= Stated exercise =
Leaving out the pictures, transcribe all of the records faithfully.

= Material for this task =
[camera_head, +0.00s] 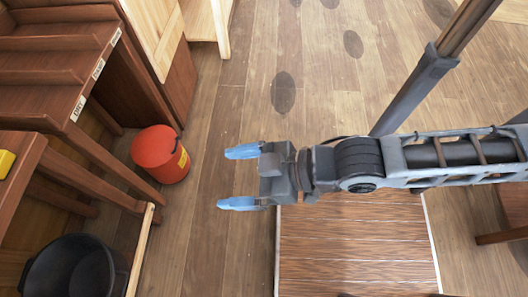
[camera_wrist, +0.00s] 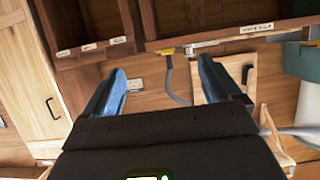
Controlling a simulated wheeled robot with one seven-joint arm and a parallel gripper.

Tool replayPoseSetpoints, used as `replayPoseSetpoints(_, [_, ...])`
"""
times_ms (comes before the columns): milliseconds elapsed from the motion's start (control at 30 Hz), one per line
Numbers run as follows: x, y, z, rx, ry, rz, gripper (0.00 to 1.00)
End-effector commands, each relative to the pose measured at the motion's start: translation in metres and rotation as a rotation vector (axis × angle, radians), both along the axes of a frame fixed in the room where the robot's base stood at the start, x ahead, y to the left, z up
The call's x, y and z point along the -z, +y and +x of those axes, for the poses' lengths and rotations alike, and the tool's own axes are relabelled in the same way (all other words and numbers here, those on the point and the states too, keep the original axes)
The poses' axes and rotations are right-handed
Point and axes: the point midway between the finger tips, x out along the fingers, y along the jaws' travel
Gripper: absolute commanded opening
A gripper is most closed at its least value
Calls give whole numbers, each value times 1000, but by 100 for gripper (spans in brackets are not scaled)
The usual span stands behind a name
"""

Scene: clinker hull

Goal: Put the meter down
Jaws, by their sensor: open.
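My gripper (camera_head: 240,178) is open and empty in the head view, its two blue fingers spread and pointing left over the wood floor. It also shows in the wrist view (camera_wrist: 161,72), with nothing between the fingers. A small yellow object (camera_head: 6,162) lies on a brown wooden surface at the left edge of the head view, cut off by the frame. I cannot tell whether it is the meter. In the wrist view a yellow piece (camera_wrist: 167,51) sits at the edge of a brown shelf, above a curved grey strip. No meter is clearly identifiable.
A brown rack (camera_head: 60,75) with labelled slots stands at the left. A red bucket (camera_head: 155,160) and a black tub (camera_head: 75,268) stand beside and below it. A striped wooden platform (camera_head: 355,245) lies beneath my arm.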

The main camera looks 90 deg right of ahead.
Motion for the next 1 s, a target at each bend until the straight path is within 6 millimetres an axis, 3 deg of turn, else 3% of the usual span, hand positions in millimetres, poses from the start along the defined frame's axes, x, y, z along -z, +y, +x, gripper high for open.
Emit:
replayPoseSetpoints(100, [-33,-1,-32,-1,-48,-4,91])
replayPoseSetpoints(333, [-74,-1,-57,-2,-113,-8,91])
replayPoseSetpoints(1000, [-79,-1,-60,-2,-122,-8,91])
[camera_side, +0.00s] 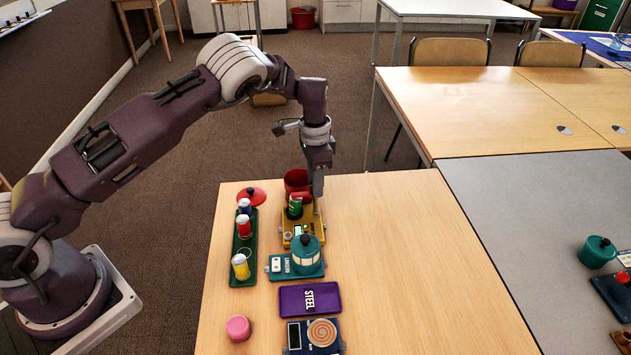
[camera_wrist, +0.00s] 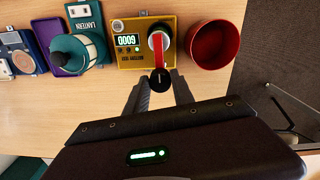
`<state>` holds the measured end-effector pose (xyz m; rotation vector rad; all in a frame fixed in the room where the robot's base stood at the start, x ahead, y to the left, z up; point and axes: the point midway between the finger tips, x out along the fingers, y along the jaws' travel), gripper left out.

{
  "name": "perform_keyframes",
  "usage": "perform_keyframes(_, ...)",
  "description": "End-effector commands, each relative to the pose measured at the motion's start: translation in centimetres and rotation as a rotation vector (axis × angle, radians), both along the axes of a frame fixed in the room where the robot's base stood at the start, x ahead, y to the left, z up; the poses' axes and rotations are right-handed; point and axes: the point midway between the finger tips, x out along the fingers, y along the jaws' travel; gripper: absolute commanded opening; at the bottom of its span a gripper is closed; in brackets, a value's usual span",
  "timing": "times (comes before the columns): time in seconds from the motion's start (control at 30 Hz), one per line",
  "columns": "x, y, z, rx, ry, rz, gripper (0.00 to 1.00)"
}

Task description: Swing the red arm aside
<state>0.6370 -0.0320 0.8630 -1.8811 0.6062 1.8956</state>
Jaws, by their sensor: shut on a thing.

= Final answer =
[camera_head, +0.00s] 
[camera_wrist, +0.00s] 
Controlling a simulated wheeled robot with one seven-joint arm and a parallel gripper.

Tool replayPoseSetpoints, used as `replayPoseSetpoints(_, [_, ...])`
"""
times_ms (comes before the columns): milliseconds elapsed from the motion's start (control at 30 Hz), one per line
Numbers run as follows: x, y, z, rx, ry, rz, gripper (0.00 to 1.00)
End-effector commands, each relative to the pose measured at the motion's start: translation in metres and rotation as a rotation vector (axis × angle, radians), both along the axes of a frame fixed in the room where the robot's base stood at the start, x ahead, y to the left, z up
The call's x, y and z point along the -z, +y and +x of those axes, for the poses' lengths and rotations alike, and the tool's own axes are relabelled in the same way (all other words and numbers here, those on the point and the states too, keep the original axes)
The poses' axes and rotations are right-handed
Point and axes: the point midway between the finger tips, x out along the fingers, y along the jaws' travel
Gripper: absolute commanded opening
A gripper is most closed at its least value
Calls give whole numbers, each value times 1000, but by 100 for gripper (spans in brackets are not scaled)
The usual span stands behind a name
"""

Scene: clinker hull

Goal: Put the meter down
Jaws, by their sensor: open.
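My gripper (camera_head: 240,178) is open and empty in the head view, its two blue fingers spread and pointing left over the wood floor. It also shows in the wrist view (camera_wrist: 161,72), with nothing between the fingers. A small yellow object (camera_head: 6,162) lies on a brown wooden surface at the left edge of the head view, cut off by the frame. I cannot tell whether it is the meter. In the wrist view a yellow piece (camera_wrist: 167,51) sits at the edge of a brown shelf, above a curved grey strip. No meter is clearly identifiable.
A brown rack (camera_head: 60,75) with labelled slots stands at the left. A red bucket (camera_head: 155,160) and a black tub (camera_head: 75,268) stand beside and below it. A striped wooden platform (camera_head: 355,245) lies beneath my arm.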

The main camera looks 90 deg right of ahead.
Motion for the next 1 s, a target at each bend until the straight path is within 6 millimetres an axis, 3 deg of turn, else 3% of the usual span, hand positions in millimetres, poses from the start along the defined frame's axes, x, y, z along -z, +y, +x, gripper high for open.
Emit:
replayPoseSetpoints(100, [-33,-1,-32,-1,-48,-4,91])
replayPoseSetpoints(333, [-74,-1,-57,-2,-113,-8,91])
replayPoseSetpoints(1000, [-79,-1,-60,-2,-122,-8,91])
[camera_side, +0.00s] 
[camera_wrist, +0.00s] 
`<state>` holds the measured end-effector pose (xyz m; rotation vector rad; all in a frame fixed in the room where the robot's base stood at the start, x ahead, y to the left, z up; point and axes: the point midway between the finger tips, x out along the fingers, y along the jaws' travel), gripper left out.

{
  "name": "perform_keyframes",
  "usage": "perform_keyframes(_, ...)",
  "description": "End-effector commands, each relative to the pose measured at the motion's start: translation in centimetres and rotation as a rotation vector (axis × angle, radians), both along the axes of a frame fixed in the room where the robot's base stood at the start, x ahead, y to the left, z up; the poses' axes and rotations are right-handed; point and axes: the point midway between the finger tips, x out along the fingers, y along the jaws' travel; gripper: absolute commanded opening; at the bottom of its span a gripper is closed; in brackets, a value's usual span",
  "timing": "times (comes before the columns): time in seconds from the motion's start (control at 30 Hz), one per line",
  "columns": "x, y, z, rx, ry, rz, gripper (0.00 to 1.00)"
}

Task description: Swing the red arm aside
<state>0.6370 -0.0320 0.8630 -1.8811 0.6062 1.8956</state>
Jaws, by their sensor: shut on a thing.

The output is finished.